2. In a small bowl, whisk together the flour, baking powder, baking soda, cinnamon, cloves and salt; set aside.
3. With an electric mixer on medium speed, beat the sugar and eggs together until combined and thick, about 2 minutes. Add the pumpkin and mix to combine. Add the dry ingredients and use a rubber spatula to fold and mix until no flour is remaining. Pour the batter into the prepared pan and smooth into an even layer.
4. Bake for 13 to 15 minutes, or until the top of the cake springs back when lightly pressed. While the cake is in the oven, place a piece of parchment paper on the counter and sprinkle liberally with powdered sugar.
5. When the cake comes out of the oven, immediately run a knife around the sides of the pan to loosen the cake. Turn the cake out onto the prepared piece of parchment paper. Carefully peel off the parchment paper from the top of the cake and discard. Starting with a short end, carefully roll up the cake with the parchment paper. Place the rolled cake on a wire rack seam-side down and allow to cool to room temperature.

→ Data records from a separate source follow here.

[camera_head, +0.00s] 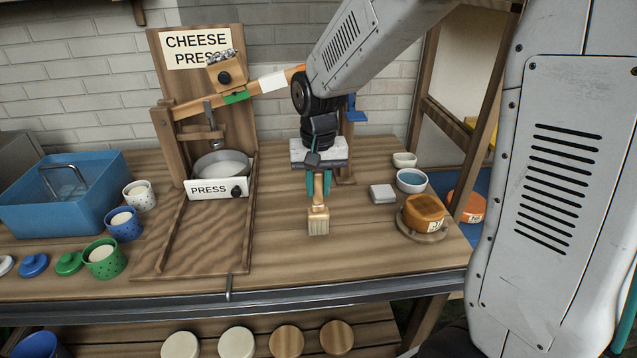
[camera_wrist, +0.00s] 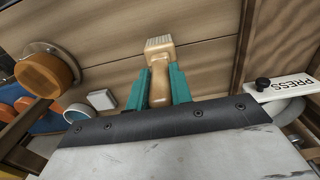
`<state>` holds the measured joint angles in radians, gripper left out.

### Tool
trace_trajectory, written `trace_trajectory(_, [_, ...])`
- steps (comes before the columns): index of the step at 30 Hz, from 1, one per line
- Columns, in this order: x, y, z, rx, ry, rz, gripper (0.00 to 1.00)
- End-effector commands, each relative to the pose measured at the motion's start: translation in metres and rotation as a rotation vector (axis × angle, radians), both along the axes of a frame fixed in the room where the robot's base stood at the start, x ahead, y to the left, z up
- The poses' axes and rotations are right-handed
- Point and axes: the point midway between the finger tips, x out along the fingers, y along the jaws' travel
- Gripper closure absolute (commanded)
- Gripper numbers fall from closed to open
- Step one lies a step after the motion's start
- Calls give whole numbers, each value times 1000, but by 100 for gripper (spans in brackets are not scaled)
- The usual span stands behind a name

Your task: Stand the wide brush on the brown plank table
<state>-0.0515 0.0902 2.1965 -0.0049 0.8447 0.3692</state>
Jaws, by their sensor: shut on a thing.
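The wide brush (camera_head: 318,222) has a light wooden handle and pale bristles. My gripper (camera_head: 319,186) is shut on its handle, with the teal fingers on either side. The brush hangs bristles down over the brown plank table (camera_head: 350,256); I cannot tell whether the bristles touch the wood. In the wrist view the brush (camera_wrist: 159,70) sits between the teal fingers of my gripper (camera_wrist: 158,90), its bristles pointing away from the palm. The plank table (camera_wrist: 110,25) lies behind it.
The cheese press (camera_head: 217,188) stands left of the brush. A white block (camera_head: 382,194), a blue bowl (camera_head: 411,181) and an orange cheese (camera_head: 424,211) are at the right. A blue basin (camera_head: 65,215) and dotted cups (camera_head: 104,262) are at the left. The table front around the brush is clear.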

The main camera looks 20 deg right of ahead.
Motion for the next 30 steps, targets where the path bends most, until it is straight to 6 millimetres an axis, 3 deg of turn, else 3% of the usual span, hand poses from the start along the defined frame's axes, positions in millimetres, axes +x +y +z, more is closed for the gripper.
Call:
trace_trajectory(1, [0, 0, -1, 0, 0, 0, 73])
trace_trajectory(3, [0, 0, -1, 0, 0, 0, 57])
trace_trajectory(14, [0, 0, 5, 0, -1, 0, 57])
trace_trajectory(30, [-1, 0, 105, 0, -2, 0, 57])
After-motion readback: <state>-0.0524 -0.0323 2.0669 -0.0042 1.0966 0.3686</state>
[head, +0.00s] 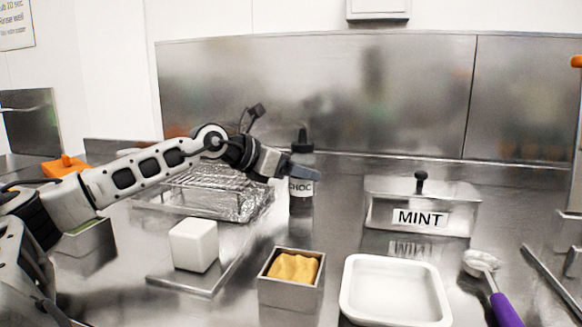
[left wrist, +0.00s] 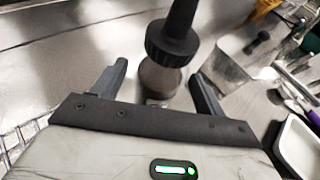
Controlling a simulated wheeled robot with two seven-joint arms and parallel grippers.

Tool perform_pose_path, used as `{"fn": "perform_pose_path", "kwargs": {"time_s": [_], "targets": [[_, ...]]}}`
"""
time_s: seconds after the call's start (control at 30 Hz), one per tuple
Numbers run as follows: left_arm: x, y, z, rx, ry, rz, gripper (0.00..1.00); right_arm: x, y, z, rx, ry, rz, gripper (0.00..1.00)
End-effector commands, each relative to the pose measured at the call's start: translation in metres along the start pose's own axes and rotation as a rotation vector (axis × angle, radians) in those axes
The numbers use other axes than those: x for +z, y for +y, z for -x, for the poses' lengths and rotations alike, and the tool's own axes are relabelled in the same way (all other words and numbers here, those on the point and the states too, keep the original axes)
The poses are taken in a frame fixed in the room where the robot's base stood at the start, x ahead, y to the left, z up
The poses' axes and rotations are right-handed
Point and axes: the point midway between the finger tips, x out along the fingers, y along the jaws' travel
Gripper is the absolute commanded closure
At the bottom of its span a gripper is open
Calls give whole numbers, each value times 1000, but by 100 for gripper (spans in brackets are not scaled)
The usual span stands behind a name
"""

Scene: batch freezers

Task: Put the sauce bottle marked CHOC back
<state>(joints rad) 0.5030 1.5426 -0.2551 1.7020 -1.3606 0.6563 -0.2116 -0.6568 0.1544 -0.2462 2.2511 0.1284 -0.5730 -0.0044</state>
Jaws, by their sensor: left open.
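The sauce bottle marked CHOC (head: 301,189) stands upright on the steel counter near the back wall, with a dark body, black cap and white label. My left gripper (head: 303,172) reaches it from the left, with a finger across the front of the bottle above the label. In the left wrist view, the bottle's black cap and nozzle (left wrist: 172,42) show between the two spread fingers of my left gripper (left wrist: 158,80). The gripper is open, and I cannot tell whether either finger touches the bottle. My right gripper is out of view.
A wire rack on a foil-lined tray (head: 251,208) lies left of the bottle. A lidded MINT container (head: 452,211) stands to the right. In front are a white block (head: 194,245), a steel tin of yellow food (head: 291,291), a white tray (head: 396,290) and a purple-handled scoop (head: 505,310).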

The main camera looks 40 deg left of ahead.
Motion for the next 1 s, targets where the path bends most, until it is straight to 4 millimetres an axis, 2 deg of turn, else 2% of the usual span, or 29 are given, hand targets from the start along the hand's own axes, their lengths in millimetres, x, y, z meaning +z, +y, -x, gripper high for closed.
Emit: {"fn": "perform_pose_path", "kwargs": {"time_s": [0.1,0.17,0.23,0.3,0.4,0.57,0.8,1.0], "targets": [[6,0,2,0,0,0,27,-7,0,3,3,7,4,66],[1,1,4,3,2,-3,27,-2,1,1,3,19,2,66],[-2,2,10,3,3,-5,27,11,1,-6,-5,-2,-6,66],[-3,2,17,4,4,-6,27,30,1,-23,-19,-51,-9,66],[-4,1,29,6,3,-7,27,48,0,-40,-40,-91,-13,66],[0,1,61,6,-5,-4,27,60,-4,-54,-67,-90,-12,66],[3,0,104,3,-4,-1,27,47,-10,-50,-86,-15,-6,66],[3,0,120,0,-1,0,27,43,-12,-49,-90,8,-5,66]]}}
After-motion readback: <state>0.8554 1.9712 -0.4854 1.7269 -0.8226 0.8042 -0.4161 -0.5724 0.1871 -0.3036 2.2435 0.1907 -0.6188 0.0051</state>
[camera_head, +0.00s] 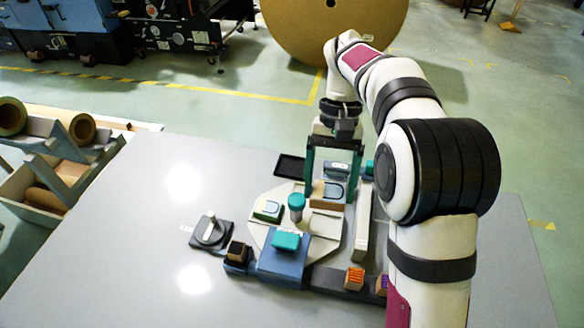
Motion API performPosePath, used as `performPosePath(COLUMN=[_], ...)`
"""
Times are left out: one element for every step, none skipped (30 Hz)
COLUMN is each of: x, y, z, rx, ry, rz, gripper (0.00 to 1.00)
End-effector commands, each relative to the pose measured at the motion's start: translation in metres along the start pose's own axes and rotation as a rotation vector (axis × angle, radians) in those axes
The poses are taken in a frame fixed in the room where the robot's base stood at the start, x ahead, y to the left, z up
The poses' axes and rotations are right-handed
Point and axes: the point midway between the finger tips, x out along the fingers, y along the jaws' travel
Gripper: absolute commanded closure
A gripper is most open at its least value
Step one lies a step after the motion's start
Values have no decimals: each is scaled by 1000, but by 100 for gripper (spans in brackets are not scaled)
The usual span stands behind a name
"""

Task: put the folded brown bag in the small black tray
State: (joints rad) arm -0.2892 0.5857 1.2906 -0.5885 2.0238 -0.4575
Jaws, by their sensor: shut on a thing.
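My gripper (329,198) points down over the back of the work area, its two teal fingers on either side of the folded brown bag (327,203). It is shut on the bag, a small tan-brown block low between the fingertips. Whether the bag touches the surface below cannot be told from this angle. The small black tray (289,166) lies flat on the grey table, behind and to the left of the gripper. The part of it that shows looks empty.
A pale octagonal plate (260,226) bears a teal-topped post (296,204) and a green-and-grey block (268,210). A blue block with a teal top (285,247) stands in front. A black round device (211,231) stands left. The table's left side (130,260) is clear.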

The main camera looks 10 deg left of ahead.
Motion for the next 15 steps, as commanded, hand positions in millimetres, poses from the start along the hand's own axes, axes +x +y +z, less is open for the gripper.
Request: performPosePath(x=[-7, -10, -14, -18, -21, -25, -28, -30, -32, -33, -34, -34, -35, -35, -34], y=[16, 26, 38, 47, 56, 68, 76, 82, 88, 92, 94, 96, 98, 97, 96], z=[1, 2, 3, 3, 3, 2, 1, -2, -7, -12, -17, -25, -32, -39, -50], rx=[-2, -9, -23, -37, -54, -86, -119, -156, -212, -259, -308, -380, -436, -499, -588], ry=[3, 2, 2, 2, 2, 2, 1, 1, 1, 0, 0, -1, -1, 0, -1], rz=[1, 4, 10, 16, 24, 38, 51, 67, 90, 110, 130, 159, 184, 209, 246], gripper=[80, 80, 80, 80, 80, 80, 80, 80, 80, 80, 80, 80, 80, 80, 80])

6. Make the Filling: Using an electric mixer on medium speed, beat together the cream cheese and butter until smooth and creamy. Add the powdered sugar and beat until completely smooth and light. Add the vanilla extract and mix briefly to combine.
7. Carefully unroll the cake. Spread the cream cheese filling evenly over the surface of the cake. Re-roll the cake, then wrap tightly in plastic wrap and refrigerate for at least 1 hour. When ready to serve, place the pumpkin roll on a serving platter and dust with powdered sugar. Leftovers should be wrapped in plastic wrap or placed in an airtight container and refrigerated.
(Recipe adapted from Very Best Baking)
All in all I consider it a thanksgiving day treat success! All made the night before to free up room for the real deal turkey and side cooking in the morning.
What are some of your go-to turkey day recipes??
HAPPY THANKSGIVING!! Gobble gobble. Eat up!!